Stated problem: Print the full listing exactly.

Available data:
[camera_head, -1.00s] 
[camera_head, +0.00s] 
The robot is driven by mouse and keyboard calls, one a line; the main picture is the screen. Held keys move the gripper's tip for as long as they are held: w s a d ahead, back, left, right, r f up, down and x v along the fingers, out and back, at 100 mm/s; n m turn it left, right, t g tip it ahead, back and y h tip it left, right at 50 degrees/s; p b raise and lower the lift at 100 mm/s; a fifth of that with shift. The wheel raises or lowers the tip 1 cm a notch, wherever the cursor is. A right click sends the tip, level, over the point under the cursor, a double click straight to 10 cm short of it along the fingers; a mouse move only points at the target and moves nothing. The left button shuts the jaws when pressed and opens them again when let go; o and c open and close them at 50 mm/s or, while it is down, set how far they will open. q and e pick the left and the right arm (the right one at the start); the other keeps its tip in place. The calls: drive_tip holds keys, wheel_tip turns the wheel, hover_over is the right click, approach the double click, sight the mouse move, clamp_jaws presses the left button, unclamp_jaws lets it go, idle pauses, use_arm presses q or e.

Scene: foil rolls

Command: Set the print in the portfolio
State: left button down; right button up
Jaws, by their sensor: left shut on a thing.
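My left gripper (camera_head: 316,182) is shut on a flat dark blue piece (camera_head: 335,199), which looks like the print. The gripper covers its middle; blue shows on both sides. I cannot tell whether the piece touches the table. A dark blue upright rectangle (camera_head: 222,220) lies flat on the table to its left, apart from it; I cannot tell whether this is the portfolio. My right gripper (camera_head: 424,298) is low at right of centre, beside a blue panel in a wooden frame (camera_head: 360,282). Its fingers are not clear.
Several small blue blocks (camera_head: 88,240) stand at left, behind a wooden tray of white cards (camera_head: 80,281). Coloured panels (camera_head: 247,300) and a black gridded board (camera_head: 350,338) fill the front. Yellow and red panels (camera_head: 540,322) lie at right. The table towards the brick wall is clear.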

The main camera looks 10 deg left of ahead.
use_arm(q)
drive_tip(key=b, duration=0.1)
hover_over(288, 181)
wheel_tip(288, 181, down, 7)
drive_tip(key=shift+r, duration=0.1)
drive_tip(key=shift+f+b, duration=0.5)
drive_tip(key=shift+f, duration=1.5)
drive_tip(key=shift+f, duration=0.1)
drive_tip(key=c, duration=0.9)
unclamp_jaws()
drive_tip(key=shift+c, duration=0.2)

Response for this exercise:
[camera_head, -1.00s] 
[camera_head, +0.00s] 
The robot is driven by mouse and keyboard calls, one a line; the main picture is the screen. Held keys move the gripper's tip for as long as they are held: w s a d ahead, back, left, right, r f up, down and x v along the fingers, out and back, at 100 mm/s; n m turn it left, right, t g tip it ahead, back and y h tip it left, right at 50 degrees/s; p b raise and lower the lift at 100 mm/s; a fifth of that with shift. The wheel raises or lowers the tip 1 cm a notch, wherever the cursor is. A right click sends the tip, level, over the point under the cursor, a double click straight to 10 cm short of it along the fingers; a mouse move only points at the target and moves nothing. The left button shuts the jaws when pressed and opens them again when let go; o and c open and close them at 50 mm/s or, while it is down, set how far they will open. q and e pick the left and the right arm (the right one at the start); the other keeps its tip in place. The calls: drive_tip holds keys, wheel_tip turns the wheel, hover_over is the right click, approach the double click, sight the mouse move, clamp_jaws presses the left button, unclamp_jaws lets it go, idle pauses, use_arm presses q or e.

Scene: foil rolls

Command: Set the print in the portfolio
State: left button down; right button up
Jaws, by their sensor: left shut on a thing.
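My left gripper (camera_head: 316,182) is shut on a flat dark blue piece (camera_head: 335,199), which looks like the print. The gripper covers its middle; blue shows on both sides. I cannot tell whether the piece touches the table. A dark blue upright rectangle (camera_head: 222,220) lies flat on the table to its left, apart from it; I cannot tell whether this is the portfolio. My right gripper (camera_head: 424,298) is low at right of centre, beside a blue panel in a wooden frame (camera_head: 360,282). Its fingers are not clear.
Several small blue blocks (camera_head: 88,240) stand at left, behind a wooden tray of white cards (camera_head: 80,281). Coloured panels (camera_head: 247,300) and a black gridded board (camera_head: 350,338) fill the front. Yellow and red panels (camera_head: 540,322) lie at right. The table towards the brick wall is clear.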

The main camera looks 10 deg left of ahead.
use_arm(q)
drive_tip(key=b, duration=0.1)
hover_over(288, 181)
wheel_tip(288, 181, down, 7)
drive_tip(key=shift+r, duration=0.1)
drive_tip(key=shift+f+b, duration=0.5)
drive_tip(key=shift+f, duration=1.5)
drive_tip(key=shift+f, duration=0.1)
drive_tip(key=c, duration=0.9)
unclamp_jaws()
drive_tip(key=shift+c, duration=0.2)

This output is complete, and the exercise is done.